ISRO’s solar mission Aditya-L1, which was launched on Saturday will demonstrate the extent of the country’s capabilities and provide the world with the next level of solar data, stated Rukmini Jagirdar, Assistant Professor in the Department of Astronomy at Osmania University.
The professor said that with the launch of Aditya-L1, India is going to make a milestone in space exploration.
“This will show how far ISRO can go and prove its capability. This is the first time India is going to send a satellite to monitor the Sun in space. After many satellites from the US, Europe, and Japan, very few countries have explored the Sun,” Jagirdar said while talking to ANI.

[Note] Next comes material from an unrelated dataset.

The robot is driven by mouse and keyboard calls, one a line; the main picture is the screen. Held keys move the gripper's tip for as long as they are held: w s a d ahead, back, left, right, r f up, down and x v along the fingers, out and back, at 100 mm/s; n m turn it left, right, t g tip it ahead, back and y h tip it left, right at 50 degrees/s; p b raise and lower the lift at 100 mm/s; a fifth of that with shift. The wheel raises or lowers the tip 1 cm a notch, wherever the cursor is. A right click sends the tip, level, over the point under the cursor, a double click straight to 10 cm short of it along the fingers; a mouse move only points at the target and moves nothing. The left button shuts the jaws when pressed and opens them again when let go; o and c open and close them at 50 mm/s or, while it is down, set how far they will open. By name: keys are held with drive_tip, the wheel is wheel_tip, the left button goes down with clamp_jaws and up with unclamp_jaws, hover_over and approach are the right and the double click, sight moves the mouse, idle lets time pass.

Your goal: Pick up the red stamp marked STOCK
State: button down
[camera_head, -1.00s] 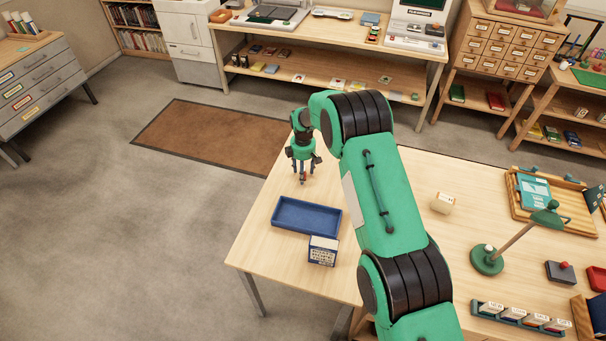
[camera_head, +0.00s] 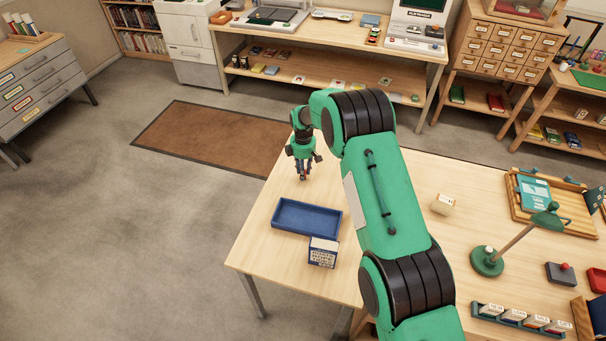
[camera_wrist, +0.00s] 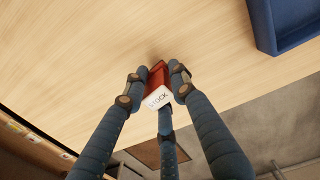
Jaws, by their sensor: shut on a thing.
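The red stamp (camera_wrist: 157,76) shows in the wrist view between my fingers, with a white end face that reads STOCK. My gripper (camera_wrist: 157,88) is shut on it, with blue-grey fingers on its left and right sides and a third finger below. In the head view my gripper (camera_head: 304,174) points down over the far left part of the table, behind the blue tray.
An empty blue tray (camera_head: 307,202) lies near my gripper; its corner shows in the wrist view (camera_wrist: 262,30). A small lettered box (camera_head: 323,252) stands in front of it. A cream block (camera_head: 442,203), a green lamp (camera_head: 487,261) and a stamp rack (camera_head: 520,318) are to the right.

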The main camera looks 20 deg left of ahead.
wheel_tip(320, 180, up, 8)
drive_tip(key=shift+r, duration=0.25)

“India is going to be making a milestone. The lifetime of the satellites observing the sun right now is about to end. ISRO is going to provide the next level of data that the world is expecting,” she added.

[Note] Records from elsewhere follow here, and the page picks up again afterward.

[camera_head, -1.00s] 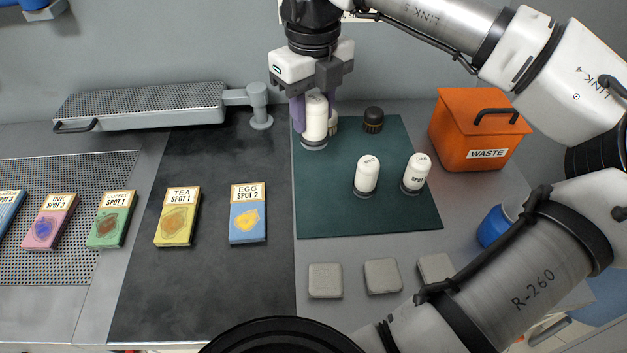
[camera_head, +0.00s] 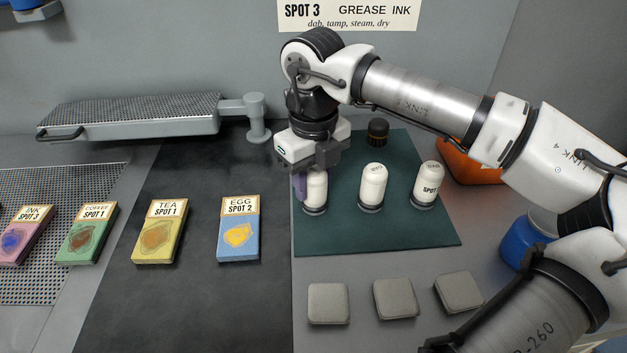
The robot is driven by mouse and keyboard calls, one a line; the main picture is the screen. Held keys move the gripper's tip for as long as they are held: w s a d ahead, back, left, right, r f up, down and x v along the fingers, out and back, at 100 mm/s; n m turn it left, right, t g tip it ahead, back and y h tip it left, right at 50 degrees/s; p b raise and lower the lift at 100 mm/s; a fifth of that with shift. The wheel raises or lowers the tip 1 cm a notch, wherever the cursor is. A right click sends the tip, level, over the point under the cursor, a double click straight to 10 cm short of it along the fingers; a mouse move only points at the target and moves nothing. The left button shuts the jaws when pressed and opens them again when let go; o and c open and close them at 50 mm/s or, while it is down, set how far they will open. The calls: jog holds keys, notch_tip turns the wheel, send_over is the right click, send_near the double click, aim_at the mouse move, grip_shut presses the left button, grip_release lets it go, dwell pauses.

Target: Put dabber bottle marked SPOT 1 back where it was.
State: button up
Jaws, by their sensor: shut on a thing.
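My gripper (camera_head: 312,178) points down over the left part of the green mat (camera_head: 380,238), shut on a white dabber bottle (camera_head: 316,190). The bottle is upright with its dark base at or just above the mat; I cannot tell whether it touches. Its marking is not readable. The three are roughly in a row.
A dark brush-like item (camera_head: 378,131) stands at the mat's back. Grey pads (camera_head: 395,298) lie in front of the mat. The orange waste bin (camera_head: 465,163) is partly behind my arm. Stained swatches (camera_head: 239,229) lie to the left. The mat's front strip is clear.

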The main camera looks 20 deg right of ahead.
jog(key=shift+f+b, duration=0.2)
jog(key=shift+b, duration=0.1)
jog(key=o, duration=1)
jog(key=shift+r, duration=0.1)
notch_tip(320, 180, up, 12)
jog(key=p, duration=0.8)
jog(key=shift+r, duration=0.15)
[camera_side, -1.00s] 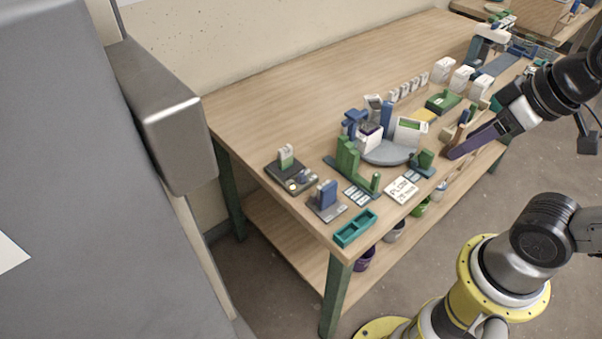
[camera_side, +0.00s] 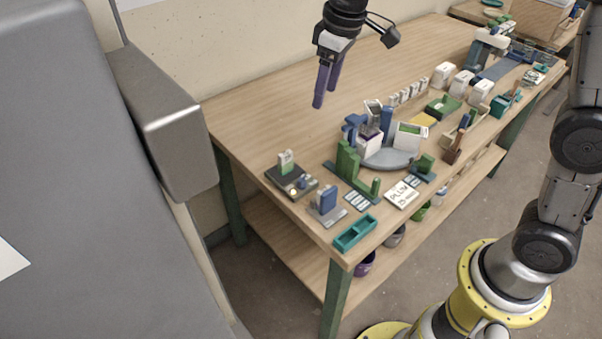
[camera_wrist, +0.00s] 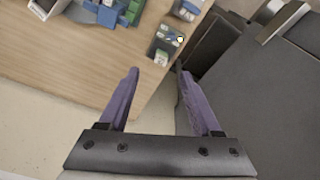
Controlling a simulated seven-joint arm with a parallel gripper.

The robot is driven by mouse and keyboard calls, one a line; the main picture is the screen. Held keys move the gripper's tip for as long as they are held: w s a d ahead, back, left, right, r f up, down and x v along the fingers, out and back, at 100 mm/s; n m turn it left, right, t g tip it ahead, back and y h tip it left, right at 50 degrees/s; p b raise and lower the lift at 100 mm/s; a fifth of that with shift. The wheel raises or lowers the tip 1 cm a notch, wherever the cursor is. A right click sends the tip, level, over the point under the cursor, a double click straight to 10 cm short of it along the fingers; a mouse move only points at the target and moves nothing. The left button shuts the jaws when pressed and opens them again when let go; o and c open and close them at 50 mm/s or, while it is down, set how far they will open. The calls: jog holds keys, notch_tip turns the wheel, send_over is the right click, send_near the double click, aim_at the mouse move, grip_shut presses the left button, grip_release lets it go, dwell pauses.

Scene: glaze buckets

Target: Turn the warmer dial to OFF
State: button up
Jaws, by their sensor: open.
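In the wrist view the dark plate (camera_wrist: 161,46) shows small near the top, beyond the fingertips. My gripper (camera_side: 322,98) hangs high over the back of the table, purple fingers pointing down. It is open and empty; its fingers (camera_wrist: 158,85) stand well apart in the wrist view. It touches nothing.
A blue block on a grey base (camera_side: 327,203) stands beside the plate. Nearby are a teal tray (camera_side: 355,232), a green bracket (camera_side: 350,165) and a round grey turntable (camera_side: 388,158). A large grey cabinet (camera_side: 60,180) fills the left. The back left tabletop is clear.

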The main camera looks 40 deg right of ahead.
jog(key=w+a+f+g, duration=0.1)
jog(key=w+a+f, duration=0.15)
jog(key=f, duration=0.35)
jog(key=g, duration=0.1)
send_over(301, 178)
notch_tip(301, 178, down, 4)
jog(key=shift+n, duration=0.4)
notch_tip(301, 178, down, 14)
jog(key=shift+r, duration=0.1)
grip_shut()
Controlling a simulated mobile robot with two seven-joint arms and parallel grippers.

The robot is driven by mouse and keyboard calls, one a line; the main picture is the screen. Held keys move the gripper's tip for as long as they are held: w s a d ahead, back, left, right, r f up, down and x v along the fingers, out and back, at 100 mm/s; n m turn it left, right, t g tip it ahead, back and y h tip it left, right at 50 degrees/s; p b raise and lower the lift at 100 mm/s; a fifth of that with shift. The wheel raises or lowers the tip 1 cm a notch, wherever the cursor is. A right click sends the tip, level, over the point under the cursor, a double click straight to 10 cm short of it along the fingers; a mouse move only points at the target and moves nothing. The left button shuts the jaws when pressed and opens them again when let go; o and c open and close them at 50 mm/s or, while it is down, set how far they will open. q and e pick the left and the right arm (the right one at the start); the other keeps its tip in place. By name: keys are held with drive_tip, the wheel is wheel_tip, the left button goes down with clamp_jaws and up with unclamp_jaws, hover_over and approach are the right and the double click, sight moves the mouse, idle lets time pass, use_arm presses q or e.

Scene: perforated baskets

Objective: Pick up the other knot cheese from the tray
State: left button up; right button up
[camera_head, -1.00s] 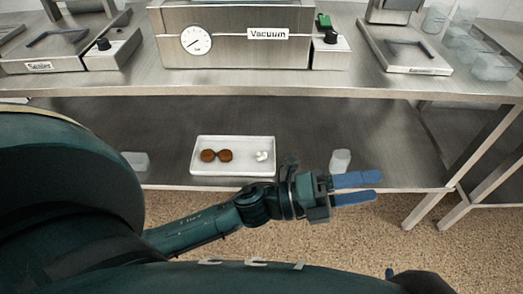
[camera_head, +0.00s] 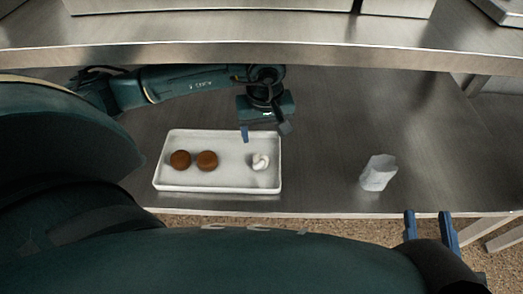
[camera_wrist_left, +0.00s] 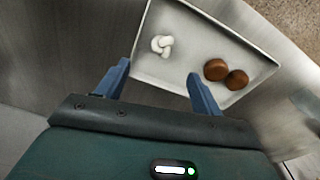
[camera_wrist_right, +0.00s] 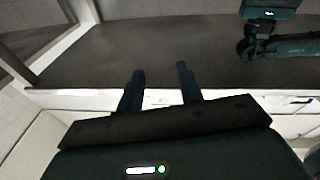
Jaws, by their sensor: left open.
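One white knot cheese (camera_head: 261,161) lies at the right end of the white tray (camera_head: 230,180) on the lower steel shelf. In the left wrist view the knot cheese (camera_wrist_left: 161,45) lies on the tray, just beyond the fingertips and roughly between them. My left gripper (camera_head: 264,133) is open and empty, over the tray's far right edge, apart from the cheese. My right gripper (camera_head: 431,213) is open and empty, at the shelf's front edge on the right.
Two brown round items (camera_head: 207,161) sit side by side in the tray's left half. A pale translucent cup (camera_head: 378,173) stands on the shelf to the right.

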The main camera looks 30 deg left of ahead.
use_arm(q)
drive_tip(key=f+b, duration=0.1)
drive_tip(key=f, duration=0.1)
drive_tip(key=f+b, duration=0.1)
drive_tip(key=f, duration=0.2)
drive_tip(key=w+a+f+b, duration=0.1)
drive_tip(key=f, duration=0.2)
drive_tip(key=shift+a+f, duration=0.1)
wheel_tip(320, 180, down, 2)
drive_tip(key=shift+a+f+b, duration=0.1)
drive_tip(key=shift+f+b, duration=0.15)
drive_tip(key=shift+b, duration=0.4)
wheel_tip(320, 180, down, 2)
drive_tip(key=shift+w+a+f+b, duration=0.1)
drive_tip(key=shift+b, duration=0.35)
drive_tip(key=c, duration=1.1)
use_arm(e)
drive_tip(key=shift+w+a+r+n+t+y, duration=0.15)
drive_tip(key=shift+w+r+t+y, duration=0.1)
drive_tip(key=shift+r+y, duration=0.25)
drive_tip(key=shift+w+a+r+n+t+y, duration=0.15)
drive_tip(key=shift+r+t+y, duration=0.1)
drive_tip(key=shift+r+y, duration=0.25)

The PSLV-C57.1 rocket carrying the Aditya-L1 orbiter lifted off successfully from the Satish Dhawan Space Centre in Sriharikota, Andhra Pradesh at 11.50 am today.
The successful launch of the maiden solar mission of the ISRO came on the heels of the historic lunar landing mission — Chandrayaan-3.
The ISRO successfully placed a lander on the unexplored lunar South Pole, a feat that put India in the record books as the first country to do so.
According to the agency, the Aditya-L1 mission is expected to reach the observation point in four months.
It will be placed in a halo orbit around Lagrangian Point 1 (or L1), which is 1.5 million km away from the Earth in the direction of the sun. It will carry seven different payloads to have a detailed study of the sun, four of which will observe the light from the sun and the other three will measure in-situ parameters of the plasma and magnetic fields.

The largest and technically most challenging payload on Aditya-L1 is the Visible Emission Line Coronagraph or VELC.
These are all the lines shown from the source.